* **What the task asks**: Nothing outside the range from the line with "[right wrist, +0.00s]" to the line with "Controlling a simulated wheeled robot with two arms" belongs in the copy, and no pictures do either; repeat that range exactly.

* **Listed entries**:
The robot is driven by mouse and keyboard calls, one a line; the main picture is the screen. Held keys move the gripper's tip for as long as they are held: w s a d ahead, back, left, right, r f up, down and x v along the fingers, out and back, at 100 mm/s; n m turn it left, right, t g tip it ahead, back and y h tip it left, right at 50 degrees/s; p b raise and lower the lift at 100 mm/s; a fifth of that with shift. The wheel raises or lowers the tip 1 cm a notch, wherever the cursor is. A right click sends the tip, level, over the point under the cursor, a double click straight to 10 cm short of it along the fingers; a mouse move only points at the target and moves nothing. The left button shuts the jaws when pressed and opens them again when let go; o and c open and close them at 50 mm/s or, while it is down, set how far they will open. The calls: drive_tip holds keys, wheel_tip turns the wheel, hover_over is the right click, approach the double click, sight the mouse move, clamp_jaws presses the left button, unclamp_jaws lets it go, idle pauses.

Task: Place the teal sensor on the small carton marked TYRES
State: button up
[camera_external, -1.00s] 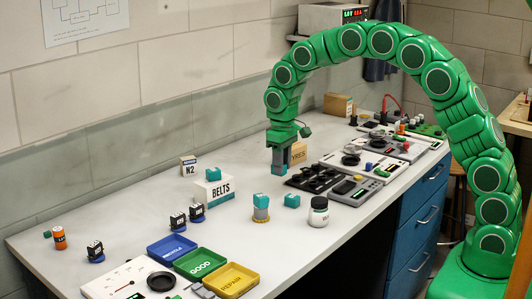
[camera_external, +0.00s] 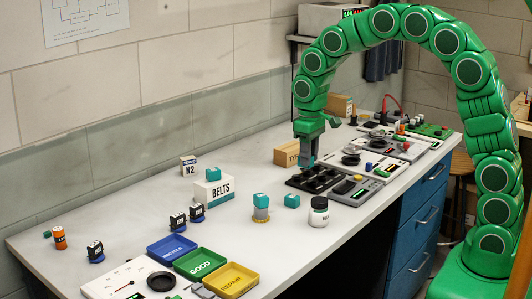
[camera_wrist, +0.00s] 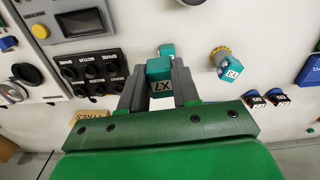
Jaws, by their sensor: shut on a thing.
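My gripper (camera_external: 308,163) is shut on a teal sensor (camera_wrist: 159,70) with a white marked face, between the fingers in the wrist view. The gripper is above the bench, by the far left corner of the black sorting tray. In the wrist view, the carton (camera_wrist: 90,121) shows at lower left, partly hidden by my gripper. I see nothing on the visible part of its top.
Another teal block (camera_external: 292,201) is on the bench beside a white jar (camera_external: 318,212). The black tray (camera_external: 316,180) and grey instruments (camera_external: 356,190) fill the right side.

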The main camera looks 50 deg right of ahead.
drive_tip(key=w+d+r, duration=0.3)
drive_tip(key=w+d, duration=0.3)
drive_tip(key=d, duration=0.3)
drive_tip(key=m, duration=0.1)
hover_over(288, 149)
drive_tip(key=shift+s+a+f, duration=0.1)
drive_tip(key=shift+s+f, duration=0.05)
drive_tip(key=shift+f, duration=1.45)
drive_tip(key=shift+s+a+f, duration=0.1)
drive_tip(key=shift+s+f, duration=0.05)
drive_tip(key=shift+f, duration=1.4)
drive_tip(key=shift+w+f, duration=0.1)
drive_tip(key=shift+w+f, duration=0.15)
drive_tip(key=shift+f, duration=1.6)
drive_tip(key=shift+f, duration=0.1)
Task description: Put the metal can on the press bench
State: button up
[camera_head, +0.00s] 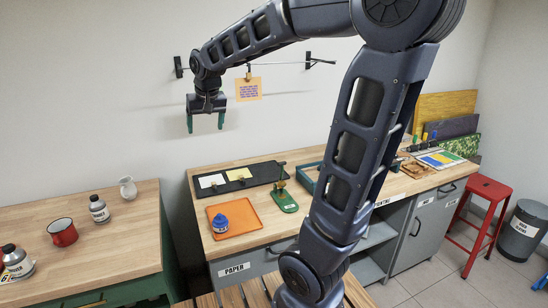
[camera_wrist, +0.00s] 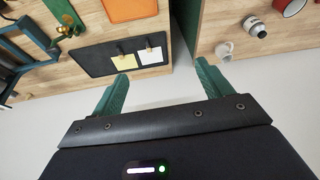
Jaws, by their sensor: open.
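I cannot tell which is the task's metal can. The farther one also shows in the wrist view (camera_wrist: 256,31). The wooden bench (camera_head: 235,262) on the right carries a small green-based tool (camera_head: 286,203); which surface is the press bench is not clearly marked. My gripper (camera_head: 206,128) is open and empty, high near the wall above the gap between the tables; its green fingers show in the wrist view (camera_wrist: 161,72).
A red stool (camera_head: 487,190) stands far right.

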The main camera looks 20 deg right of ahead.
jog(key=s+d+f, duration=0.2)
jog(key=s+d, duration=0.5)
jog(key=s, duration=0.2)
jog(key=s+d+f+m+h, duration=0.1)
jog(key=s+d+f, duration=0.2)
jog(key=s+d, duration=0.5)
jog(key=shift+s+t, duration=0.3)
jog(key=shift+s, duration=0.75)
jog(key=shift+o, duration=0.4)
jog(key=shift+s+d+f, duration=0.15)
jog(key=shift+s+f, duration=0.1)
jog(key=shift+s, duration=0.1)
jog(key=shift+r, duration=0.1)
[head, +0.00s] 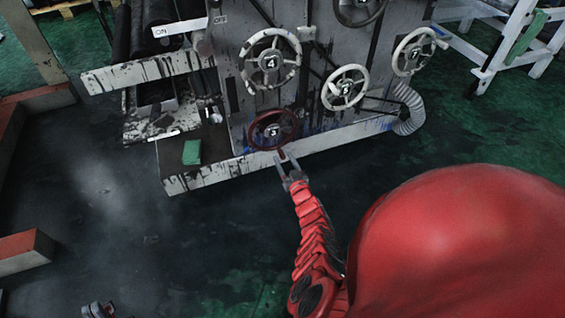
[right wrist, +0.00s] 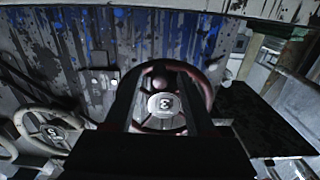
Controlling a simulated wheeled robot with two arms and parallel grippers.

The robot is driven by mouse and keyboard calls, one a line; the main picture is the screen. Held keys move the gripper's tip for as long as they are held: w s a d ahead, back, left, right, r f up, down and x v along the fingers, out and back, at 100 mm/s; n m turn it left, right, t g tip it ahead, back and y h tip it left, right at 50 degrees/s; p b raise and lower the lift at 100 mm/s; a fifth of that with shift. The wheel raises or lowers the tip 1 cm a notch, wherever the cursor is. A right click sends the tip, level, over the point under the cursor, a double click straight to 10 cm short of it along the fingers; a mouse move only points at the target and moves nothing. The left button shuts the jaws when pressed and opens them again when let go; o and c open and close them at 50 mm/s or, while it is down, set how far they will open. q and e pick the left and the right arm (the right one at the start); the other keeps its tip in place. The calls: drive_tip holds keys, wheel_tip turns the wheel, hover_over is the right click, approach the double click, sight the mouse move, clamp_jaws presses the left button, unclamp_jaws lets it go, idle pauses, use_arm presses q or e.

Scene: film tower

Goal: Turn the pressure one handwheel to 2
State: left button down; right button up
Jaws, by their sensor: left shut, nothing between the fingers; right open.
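A dark red handwheel (head: 292,137) with a 3 on its hub is low on the machine's front in the head view. I see no label naming it pressure one. My right gripper (head: 288,165) is open just below its lower rim; whether they touch I cannot tell. In the right wrist view the same wheel (right wrist: 163,106), with its 3 hub, shows between and beyond the dark fingers, which hide part of its rim. My left gripper (head: 98,310) is at the bottom left edge of the head view, partly cut off, away from the machine.
A dark wheel (head: 360,20) is cut off at the top. A corrugated hose (head: 408,108) hangs at right. A green block (head: 192,152) lies on the machine's base ledge.

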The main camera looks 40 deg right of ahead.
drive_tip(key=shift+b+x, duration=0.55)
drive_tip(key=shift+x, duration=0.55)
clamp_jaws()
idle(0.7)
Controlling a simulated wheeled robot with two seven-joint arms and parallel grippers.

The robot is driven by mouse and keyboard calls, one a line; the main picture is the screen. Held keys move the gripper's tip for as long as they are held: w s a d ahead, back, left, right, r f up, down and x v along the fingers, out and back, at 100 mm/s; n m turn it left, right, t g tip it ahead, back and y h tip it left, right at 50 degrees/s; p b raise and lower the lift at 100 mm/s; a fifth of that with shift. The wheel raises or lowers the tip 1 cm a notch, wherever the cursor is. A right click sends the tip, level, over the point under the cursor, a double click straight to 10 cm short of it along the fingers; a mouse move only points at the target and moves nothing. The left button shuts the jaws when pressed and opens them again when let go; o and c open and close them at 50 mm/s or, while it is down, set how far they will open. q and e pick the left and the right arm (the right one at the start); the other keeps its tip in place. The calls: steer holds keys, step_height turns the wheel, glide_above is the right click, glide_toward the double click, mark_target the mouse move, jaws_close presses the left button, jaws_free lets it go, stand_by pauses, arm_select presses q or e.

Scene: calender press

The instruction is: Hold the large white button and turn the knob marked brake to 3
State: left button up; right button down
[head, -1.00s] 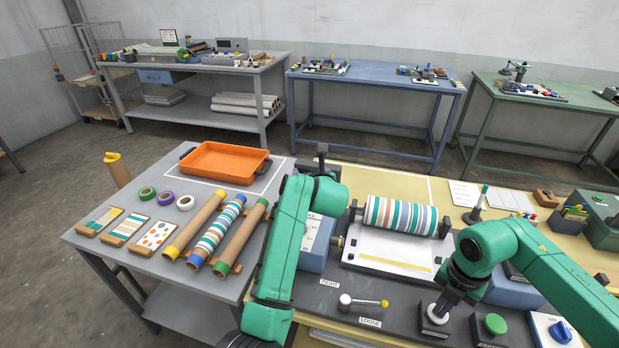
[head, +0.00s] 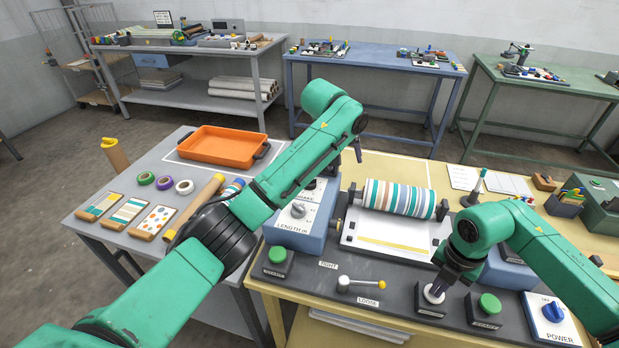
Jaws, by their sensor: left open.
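The large white button (head: 432,297) sits on a dark base at the front of the press. My right gripper (head: 438,288) points down onto it and covers part of its top; whether its fingers are shut is unclear. A blue box (head: 307,240) left of the roller carries a pale knob (head: 298,209) with markings around it and "LENGTH IN" below. A partly hidden label ending in "RAKE" is above that knob; the brake knob itself is not clearly visible behind my left arm. My left gripper (head: 358,152) is open and empty, in the air above and right of the box.
A striped roller (head: 398,198) stands right of the blue box. An orange tray (head: 220,146) is on the grey table.

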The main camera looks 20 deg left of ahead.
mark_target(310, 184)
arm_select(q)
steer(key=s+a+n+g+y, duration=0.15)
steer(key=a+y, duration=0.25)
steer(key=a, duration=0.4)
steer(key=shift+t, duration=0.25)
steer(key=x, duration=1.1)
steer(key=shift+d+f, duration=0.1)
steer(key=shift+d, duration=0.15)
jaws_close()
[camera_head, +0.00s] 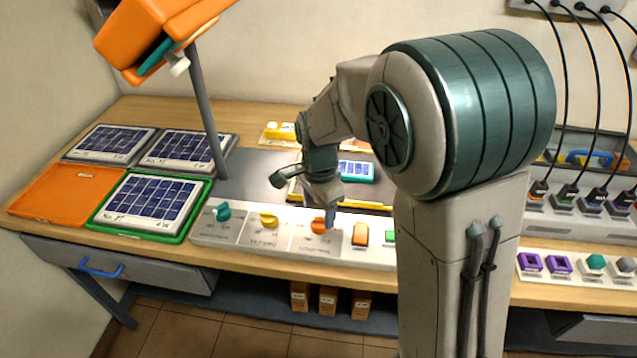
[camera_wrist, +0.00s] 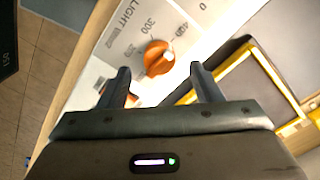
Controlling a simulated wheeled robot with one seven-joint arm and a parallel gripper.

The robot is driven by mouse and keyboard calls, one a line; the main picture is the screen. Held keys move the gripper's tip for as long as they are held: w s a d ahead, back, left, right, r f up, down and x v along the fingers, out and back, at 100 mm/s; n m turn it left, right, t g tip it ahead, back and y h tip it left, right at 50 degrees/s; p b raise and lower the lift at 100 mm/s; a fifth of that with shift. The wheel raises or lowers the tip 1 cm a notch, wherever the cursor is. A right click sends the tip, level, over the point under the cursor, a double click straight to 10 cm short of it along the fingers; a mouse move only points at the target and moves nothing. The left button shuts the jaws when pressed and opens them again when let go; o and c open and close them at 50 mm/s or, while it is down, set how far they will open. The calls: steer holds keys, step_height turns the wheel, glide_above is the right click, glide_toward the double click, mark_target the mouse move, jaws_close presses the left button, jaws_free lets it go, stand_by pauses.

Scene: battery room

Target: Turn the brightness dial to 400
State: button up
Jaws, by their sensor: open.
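The orange brightness dial (camera_wrist: 158,58) sits on a pale panel printed "LIGHT" in the wrist view. Numbers 300 and 400 are printed beside it, and a small white mark shows on its right side. I cannot tell its exact reading. In the head view an orange dial (camera_head: 319,225) sits on the front panel just below my gripper (camera_head: 322,203). In the wrist view my gripper (camera_wrist: 163,80) is open and empty. Its two fingers stand either side of the dial's line, with the dial just beyond the tips. Contact is not visible.
A teal dial (camera_head: 222,212) and a yellow dial (camera_head: 268,220) sit to the left on the same panel. An orange switch (camera_head: 360,235) and a green button (camera_head: 391,236) are close on the right. An orange lamp (camera_head: 160,35) on a post stands at left.

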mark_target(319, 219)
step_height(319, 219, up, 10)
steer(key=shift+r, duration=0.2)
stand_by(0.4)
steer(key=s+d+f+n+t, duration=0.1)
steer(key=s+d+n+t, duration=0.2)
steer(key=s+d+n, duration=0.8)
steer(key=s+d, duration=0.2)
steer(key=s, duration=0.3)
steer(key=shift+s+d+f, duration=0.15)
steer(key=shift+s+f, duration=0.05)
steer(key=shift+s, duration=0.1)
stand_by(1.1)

* **Task result**:
[right wrist, +0.00s] 
Controlling a simulated wheeled robot with two arms and parallel grippers.

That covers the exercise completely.